IT WAS 53 years ago that the curtain came down on Southampton’s “newest cinema”.

The opening of the Savoy Cinema saw Swaythling become the latest of Southampton suburbs to have its own cinema and brought the town’s total of motion picture houses to 18.

Opened on November 10, 1938 by the Deputy Mayor, Councillor G E Prince, the cinema, which cost £30,000 to build, was described favourably by the Deputy Mayor at the opening ceremony, as he gushed over the “excellent design” of the building during his speech.

Along with the “modern facilities”

within the building, there was an air of tangible excitement at Swaythling’s newest venue as cinema-goers shuffled in to watch the cinema’s first picture.

The first film shown at the new cinema was Jezebel, starring Bette Davis, Henry Fonda and George Brent, with a ticket costing patrons 6d.

The Savoy, which continued to be known as the town’s “newest cinema”, was only 21 years old when it closed its doors at the end of March 1959.

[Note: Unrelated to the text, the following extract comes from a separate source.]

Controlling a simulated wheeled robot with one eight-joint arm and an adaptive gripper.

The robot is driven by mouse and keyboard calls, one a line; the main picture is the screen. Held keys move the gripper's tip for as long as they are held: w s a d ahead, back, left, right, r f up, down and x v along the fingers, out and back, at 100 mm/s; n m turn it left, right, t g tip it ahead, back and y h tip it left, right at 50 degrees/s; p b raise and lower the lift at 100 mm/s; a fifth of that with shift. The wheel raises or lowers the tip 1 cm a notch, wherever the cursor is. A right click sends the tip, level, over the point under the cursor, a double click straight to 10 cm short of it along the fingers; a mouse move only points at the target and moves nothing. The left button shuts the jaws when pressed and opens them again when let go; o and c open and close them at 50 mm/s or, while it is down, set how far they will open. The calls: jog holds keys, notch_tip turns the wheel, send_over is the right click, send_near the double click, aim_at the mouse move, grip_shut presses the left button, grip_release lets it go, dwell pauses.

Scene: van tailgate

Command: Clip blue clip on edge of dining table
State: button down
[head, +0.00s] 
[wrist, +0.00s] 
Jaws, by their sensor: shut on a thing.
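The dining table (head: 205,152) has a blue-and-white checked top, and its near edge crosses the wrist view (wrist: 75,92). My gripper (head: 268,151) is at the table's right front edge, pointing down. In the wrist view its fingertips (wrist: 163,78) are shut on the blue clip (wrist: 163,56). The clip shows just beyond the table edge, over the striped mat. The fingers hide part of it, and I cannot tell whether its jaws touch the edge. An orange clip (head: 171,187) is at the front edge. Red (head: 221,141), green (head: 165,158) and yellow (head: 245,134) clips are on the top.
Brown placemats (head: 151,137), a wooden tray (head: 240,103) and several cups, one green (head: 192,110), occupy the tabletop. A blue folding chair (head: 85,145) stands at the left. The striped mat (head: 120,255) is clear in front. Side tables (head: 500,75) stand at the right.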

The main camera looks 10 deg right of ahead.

A very reflective Mr B Mayer, the Savoy’s manager at the time, conceded that the introduction of television sets into homes, coupled with a rise in purchase tax, had caused the cinema to lose its appeal.

It wasn’t very long before the doors at the 1,032-seater cinema were forced to close for the final time.

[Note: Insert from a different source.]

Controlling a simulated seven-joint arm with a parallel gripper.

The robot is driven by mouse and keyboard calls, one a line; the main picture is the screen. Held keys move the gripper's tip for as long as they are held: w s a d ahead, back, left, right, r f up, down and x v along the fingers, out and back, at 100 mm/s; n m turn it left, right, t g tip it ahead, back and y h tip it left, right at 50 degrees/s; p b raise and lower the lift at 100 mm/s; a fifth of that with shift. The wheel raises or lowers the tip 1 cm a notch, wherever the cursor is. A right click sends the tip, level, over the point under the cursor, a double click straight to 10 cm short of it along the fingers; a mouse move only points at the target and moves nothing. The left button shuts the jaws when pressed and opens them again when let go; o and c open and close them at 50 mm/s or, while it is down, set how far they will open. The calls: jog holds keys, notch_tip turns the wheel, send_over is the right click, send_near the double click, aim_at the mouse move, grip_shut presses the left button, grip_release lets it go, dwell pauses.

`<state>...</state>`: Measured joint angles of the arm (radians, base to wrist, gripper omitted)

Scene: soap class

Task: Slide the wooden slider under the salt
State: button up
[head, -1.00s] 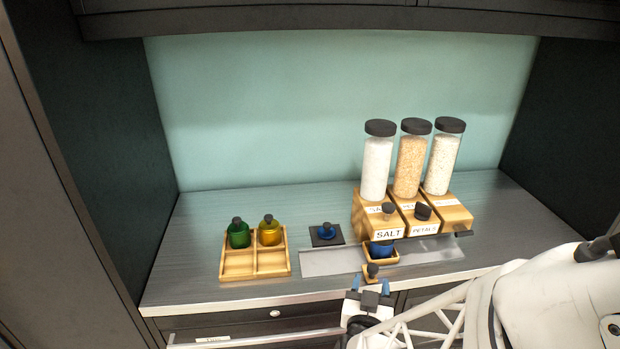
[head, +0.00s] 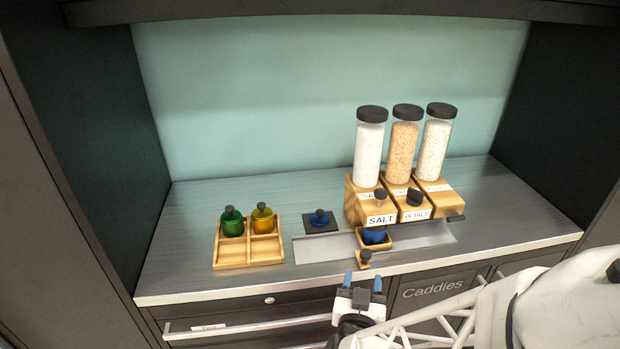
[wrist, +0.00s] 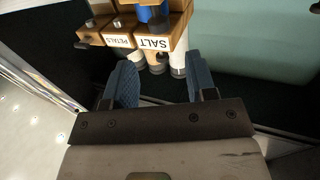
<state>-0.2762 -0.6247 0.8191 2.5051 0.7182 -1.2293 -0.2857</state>
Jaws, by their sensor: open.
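The wooden slider (head: 374,241) sits on the metal track at the foot of the salt dispenser (head: 366,199), with a blue cup (head: 373,235) in it and a small wooden handle block with a dark knob (head: 364,259) at its front. The salt dispenser carries a white-filled cylinder and a SALT label, which also shows upside down in the wrist view (wrist: 155,43). My gripper (head: 363,283) is open and empty in front of the counter's edge, below and apart from the handle. In the wrist view its blue fingers (wrist: 160,88) are spread with nothing between them.
Petals and a third dispenser (head: 437,198) stand right of the salt. A grey metal track (head: 324,247) runs along the counter. A wooden tray (head: 250,257) with green and yellow jars stands left. A blue jar (head: 319,219) sits on a dark pad. Drawers with handles lie below the counter.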

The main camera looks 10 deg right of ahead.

The Savoy was one of five cinemas in the district that was forced to close as it failed to attract audiences and make the money it desperately needed to survive.

Of the five that closed in the town around that time, the Plaza at Northam became part of the Television Centre, and the sites of the Portswood Palladium and the downtown Gaiety were occupied by a self-service store and a bank, respectively, while the Rialto at Shirley remained closed.

Ironically the last film to be shown at the Savoy was one of the great boxoffice money spinners of the day, The Bridge on the River Kwai, but there was to be no encore for the theatre, which fell to the bulldozers when it was demolished in the summer of 1961.